## Description of the task:
Repeat the data word for word. Do not include the pictures.

** start of Record excerpts **

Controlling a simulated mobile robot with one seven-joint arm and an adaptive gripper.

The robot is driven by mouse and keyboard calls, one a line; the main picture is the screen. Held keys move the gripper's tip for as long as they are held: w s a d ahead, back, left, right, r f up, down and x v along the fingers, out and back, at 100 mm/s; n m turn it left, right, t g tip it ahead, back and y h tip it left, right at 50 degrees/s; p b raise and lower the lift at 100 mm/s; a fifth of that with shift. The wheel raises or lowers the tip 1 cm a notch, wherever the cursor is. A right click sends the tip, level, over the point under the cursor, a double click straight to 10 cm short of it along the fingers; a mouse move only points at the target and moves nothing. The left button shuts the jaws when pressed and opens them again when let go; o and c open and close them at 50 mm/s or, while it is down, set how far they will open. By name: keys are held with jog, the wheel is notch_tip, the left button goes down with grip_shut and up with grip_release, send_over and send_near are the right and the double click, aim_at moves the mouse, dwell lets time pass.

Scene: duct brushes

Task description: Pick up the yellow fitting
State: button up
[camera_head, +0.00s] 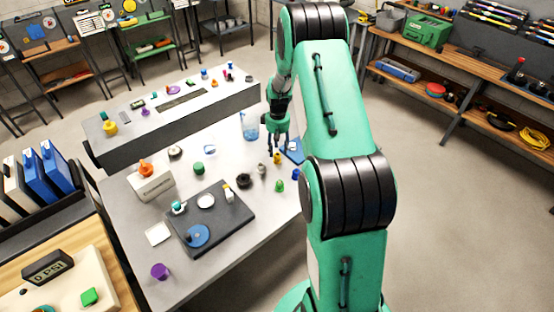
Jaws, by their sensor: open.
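A small yellow fitting (277,158) stands on the grey table near its right side. My gripper (277,146) points down just above it, with the fingers spread. The gap between fingertips and fitting is too small in the picture to tell whether they touch. A larger yellow piece (110,127) with a dark top stands on the bench behind, at its left end.
Close to the fitting are a grey piece (262,169), a green piece (280,186), a blue tray (293,150) and a clear blue container (250,127). A dark board (222,225) with several parts lies further left on the table (215,272).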

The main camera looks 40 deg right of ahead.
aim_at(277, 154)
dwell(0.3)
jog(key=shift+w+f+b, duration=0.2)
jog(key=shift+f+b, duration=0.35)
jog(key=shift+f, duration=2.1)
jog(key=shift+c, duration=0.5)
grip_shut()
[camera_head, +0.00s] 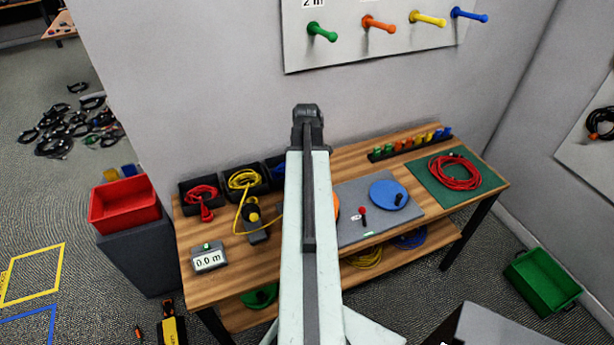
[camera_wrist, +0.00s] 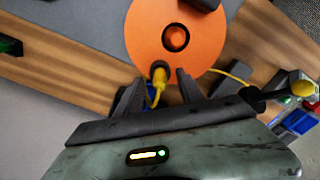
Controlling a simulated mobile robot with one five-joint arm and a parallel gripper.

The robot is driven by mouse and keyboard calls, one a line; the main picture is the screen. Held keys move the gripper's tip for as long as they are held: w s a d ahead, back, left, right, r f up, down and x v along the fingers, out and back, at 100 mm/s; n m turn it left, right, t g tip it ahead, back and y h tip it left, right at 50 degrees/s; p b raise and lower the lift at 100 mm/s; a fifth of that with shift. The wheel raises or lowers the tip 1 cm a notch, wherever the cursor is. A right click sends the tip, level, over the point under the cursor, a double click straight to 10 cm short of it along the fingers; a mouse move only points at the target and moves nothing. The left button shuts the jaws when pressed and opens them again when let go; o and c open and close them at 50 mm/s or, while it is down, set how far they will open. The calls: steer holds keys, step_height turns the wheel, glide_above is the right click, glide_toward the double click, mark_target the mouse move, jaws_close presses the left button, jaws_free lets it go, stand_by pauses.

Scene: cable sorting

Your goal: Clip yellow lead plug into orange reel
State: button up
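The orange reel (camera_wrist: 196,45) lies flat with a dark-ringed hub in the wrist view. In the head view only a sliver of it (camera_head: 336,207) shows beside my arm. The yellow lead plug (camera_wrist: 159,75) sits at the reel's near edge, against a dark round part; I cannot tell whether it is fully clipped. Yellow lead (camera_wrist: 235,76) runs from the reel to the right. My gripper (camera_wrist: 160,80) is open, its two dark fingers on either side of the plug with gaps visible. My arm hides the gripper in the head view.
A yellow coil (camera_head: 243,179) and a red coil (camera_head: 203,193) lie in black bins. A device with a yellow knob (camera_head: 254,217) and a 0.0 m display (camera_head: 208,259) stand left. A blue reel (camera_head: 390,194) lies on the grey mat (camera_head: 357,232), right of the arm.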

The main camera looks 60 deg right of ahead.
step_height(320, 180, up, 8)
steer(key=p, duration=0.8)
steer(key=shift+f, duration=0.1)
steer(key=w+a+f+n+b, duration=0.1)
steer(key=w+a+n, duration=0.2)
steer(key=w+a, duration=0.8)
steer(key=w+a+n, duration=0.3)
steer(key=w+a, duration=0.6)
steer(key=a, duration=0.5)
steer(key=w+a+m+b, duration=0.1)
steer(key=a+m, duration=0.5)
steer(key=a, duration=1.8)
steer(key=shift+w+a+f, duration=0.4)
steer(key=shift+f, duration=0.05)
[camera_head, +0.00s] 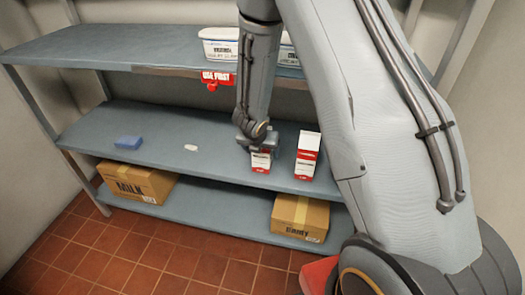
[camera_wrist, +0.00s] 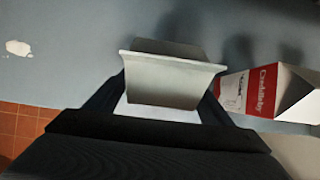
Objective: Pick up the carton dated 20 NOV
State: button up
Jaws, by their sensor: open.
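Two red and white gable-top cartons stand on the middle shelf. My gripper (camera_head: 255,140) is at the top of the left carton (camera_head: 261,163). In the wrist view, its open fingers lie on either side of this carton's pale top (camera_wrist: 170,80). I cannot tell whether they touch it. The right carton (camera_head: 307,158) stands apart, just to the right. I cannot read a date on either carton, and the left one's upper part is partly hidden by my gripper.
White tubs (camera_head: 219,48) stand on the upper shelf, with a red "USE FIRST" tag (camera_head: 215,79) below. Cardboard boxes (camera_head: 137,183) (camera_head: 300,217) sit on the bottom shelf.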

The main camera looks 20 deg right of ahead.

** end of Record excerpts **

## Response:
Controlling a simulated mobile robot with one seven-joint arm and an adaptive gripper.

The robot is driven by mouse and keyboard calls, one a line; the main picture is the screen. Held keys move the gripper's tip for as long as they are held: w s a d ahead, back, left, right, r f up, down and x v along the fingers, out and back, at 100 mm/s; n m turn it left, right, t g tip it ahead, back and y h tip it left, right at 50 degrees/s; p b raise and lower the lift at 100 mm/s; a fifth of that with shift. The wheel raises or lowers the tip 1 cm a notch, wherever the cursor is. A right click sends the tip, level, over the point under the cursor, a double click straight to 10 cm short of it along the fingers; a mouse move only points at the target and moves nothing. The left button shuts the jaws when pressed and opens them again when let go; o and c open and close them at 50 mm/s or, while it is down, set how far they will open. By name: keys are held with jog, the wheel is notch_tip, the left button goes down with grip_shut and up with grip_release, send_over and send_near are the right and the double click, aim_at moves the mouse, dwell lets time pass.

Scene: duct brushes

Task description: Pick up the yellow fitting
State: button up
[camera_head, +0.00s] 
Jaws, by their sensor: open.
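A small yellow fitting (277,158) stands on the grey table near its right side. My gripper (277,146) points down just above it, with the fingers spread. The gap between fingertips and fitting is too small in the picture to tell whether they touch. A larger yellow piece (110,127) with a dark top stands on the bench behind, at its left end.
Close to the fitting are a grey piece (262,169), a green piece (280,186), a blue tray (293,150) and a clear blue container (250,127). A dark board (222,225) with several parts lies further left on the table (215,272).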

The main camera looks 40 deg right of ahead.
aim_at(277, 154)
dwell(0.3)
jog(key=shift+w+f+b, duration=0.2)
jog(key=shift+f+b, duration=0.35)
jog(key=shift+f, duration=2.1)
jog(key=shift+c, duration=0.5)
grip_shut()
[camera_head, +0.00s] 
[camera_wrist, +0.00s] 
Controlling a simulated mobile robot with one five-joint arm and a parallel gripper.

The robot is driven by mouse and keyboard calls, one a line; the main picture is the screen. Held keys move the gripper's tip for as long as they are held: w s a d ahead, back, left, right, r f up, down and x v along the fingers, out and back, at 100 mm/s; n m turn it left, right, t g tip it ahead, back and y h tip it left, right at 50 degrees/s; p b raise and lower the lift at 100 mm/s; a fifth of that with shift. The wheel raises or lowers the tip 1 cm a notch, wherever the cursor is. A right click sends the tip, level, over the point under the cursor, a double click straight to 10 cm short of it along the fingers; a mouse move only points at the target and moves nothing. The left button shuts the jaws when pressed and opens them again when let go; o and c open and close them at 50 mm/s or, while it is down, set how far they will open. The calls: steer holds keys, step_height turns the wheel, glide_above is the right click, glide_toward the double click, mark_target the mouse move, jaws_close presses the left button, jaws_free lets it go, stand_by pauses.

Scene: cable sorting

Your goal: Clip yellow lead plug into orange reel
State: button up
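The orange reel (camera_wrist: 196,45) lies flat with a dark-ringed hub in the wrist view. In the head view only a sliver of it (camera_head: 336,207) shows beside my arm. The yellow lead plug (camera_wrist: 159,75) sits at the reel's near edge, against a dark round part; I cannot tell whether it is fully clipped. Yellow lead (camera_wrist: 235,76) runs from the reel to the right. My gripper (camera_wrist: 160,80) is open, its two dark fingers on either side of the plug with gaps visible. My arm hides the gripper in the head view.
A yellow coil (camera_head: 243,179) and a red coil (camera_head: 203,193) lie in black bins. A device with a yellow knob (camera_head: 254,217) and a 0.0 m display (camera_head: 208,259) stand left. A blue reel (camera_head: 390,194) lies on the grey mat (camera_head: 357,232), right of the arm.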

The main camera looks 60 deg right of ahead.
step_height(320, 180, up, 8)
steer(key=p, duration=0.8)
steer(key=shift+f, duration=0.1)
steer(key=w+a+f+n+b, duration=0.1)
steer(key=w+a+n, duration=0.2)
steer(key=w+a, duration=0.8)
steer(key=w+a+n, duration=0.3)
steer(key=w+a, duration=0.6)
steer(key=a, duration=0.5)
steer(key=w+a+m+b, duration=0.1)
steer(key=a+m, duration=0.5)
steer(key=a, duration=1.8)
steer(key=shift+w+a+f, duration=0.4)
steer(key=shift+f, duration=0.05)
[camera_head, +0.00s] 
[camera_wrist, +0.00s] 
Objective: Pick up the carton dated 20 NOV
State: button up
Jaws, by their sensor: open.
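Two red and white gable-top cartons stand on the middle shelf. My gripper (camera_head: 255,140) is at the top of the left carton (camera_head: 261,163). In the wrist view, its open fingers lie on either side of this carton's pale top (camera_wrist: 170,80). I cannot tell whether they touch it. The right carton (camera_head: 307,158) stands apart, just to the right. I cannot read a date on either carton, and the left one's upper part is partly hidden by my gripper.
White tubs (camera_head: 219,48) stand on the upper shelf, with a red "USE FIRST" tag (camera_head: 215,79) below. Cardboard boxes (camera_head: 137,183) (camera_head: 300,217) sit on the bottom shelf.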

The main camera looks 20 deg right of ahead.

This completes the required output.